• To do: Check every line below for the word "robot" and copy the ones that have it.

• Exercise data:
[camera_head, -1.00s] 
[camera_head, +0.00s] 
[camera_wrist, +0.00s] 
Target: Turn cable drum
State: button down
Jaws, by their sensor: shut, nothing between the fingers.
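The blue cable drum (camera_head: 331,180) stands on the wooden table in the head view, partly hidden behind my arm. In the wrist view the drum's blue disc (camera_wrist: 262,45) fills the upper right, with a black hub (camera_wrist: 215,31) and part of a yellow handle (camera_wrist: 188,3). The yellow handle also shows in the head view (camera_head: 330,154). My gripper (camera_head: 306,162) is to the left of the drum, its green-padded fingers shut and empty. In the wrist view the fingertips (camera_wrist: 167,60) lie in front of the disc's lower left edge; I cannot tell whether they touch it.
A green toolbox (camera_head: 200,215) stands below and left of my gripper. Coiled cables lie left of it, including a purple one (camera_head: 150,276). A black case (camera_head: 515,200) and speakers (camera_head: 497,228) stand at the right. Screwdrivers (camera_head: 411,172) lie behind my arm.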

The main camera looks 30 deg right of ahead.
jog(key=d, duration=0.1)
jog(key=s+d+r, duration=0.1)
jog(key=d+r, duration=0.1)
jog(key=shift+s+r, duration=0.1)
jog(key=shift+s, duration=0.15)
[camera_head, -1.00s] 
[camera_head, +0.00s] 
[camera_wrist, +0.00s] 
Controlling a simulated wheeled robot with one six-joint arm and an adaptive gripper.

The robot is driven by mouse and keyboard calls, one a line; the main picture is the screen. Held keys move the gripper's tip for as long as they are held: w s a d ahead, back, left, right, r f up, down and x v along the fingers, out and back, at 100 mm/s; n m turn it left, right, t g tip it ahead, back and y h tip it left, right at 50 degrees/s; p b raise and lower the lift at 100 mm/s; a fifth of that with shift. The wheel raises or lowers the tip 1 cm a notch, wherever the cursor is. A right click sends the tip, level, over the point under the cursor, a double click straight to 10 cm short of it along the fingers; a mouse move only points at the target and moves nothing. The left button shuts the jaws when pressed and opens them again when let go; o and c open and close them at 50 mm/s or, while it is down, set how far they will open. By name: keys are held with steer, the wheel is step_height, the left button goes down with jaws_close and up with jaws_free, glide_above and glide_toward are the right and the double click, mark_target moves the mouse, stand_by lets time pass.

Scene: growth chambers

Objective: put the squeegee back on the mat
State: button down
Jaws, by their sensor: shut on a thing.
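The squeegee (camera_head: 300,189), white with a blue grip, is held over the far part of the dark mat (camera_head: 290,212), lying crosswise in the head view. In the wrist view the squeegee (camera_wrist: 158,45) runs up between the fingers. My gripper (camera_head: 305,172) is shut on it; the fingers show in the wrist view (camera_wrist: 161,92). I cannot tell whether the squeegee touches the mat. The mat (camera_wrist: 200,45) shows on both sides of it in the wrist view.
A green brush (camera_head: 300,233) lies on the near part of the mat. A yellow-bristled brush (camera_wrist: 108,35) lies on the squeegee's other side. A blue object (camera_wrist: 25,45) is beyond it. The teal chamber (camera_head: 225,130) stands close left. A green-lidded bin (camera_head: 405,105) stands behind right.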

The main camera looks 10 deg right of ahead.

• Reply:
Controlling a simulated wheeled robot with one six-joint arm and an adaptive gripper.
The robot is driven by mouse and keyboard calls, one a line; the main picture is the screen. Held keys move the gripper's tip for as long as they are held: w s a d ahead, back, left, right, r f up, down and x v along the fingers, out and back, at 100 mm/s; n m turn it left, right, t g tip it ahead, back and y h tip it left, right at 50 degrees/s; p b raise and lower the lift at 100 mm/s; a fifth of that with shift. The wheel raises or lowers the tip 1 cm a notch, wherever the cursor is. A right click sends the tip, level, over the point under the cursor, a double click straight to 10 cm short of it along the fingers; a mouse move only points at the target and moves nothing. The left button shuts the jaws when pressed and opens them again when let go; o and c open and close them at 50 mm/s or, while it is down, set how far they will open. By name: keys are held with steer, the wheel is step_height, the left button goes down with jaws_close and up with jaws_free, glide_above and glide_toward are the right and the double click, mark_target moves the mouse, stand_by lets time pass.

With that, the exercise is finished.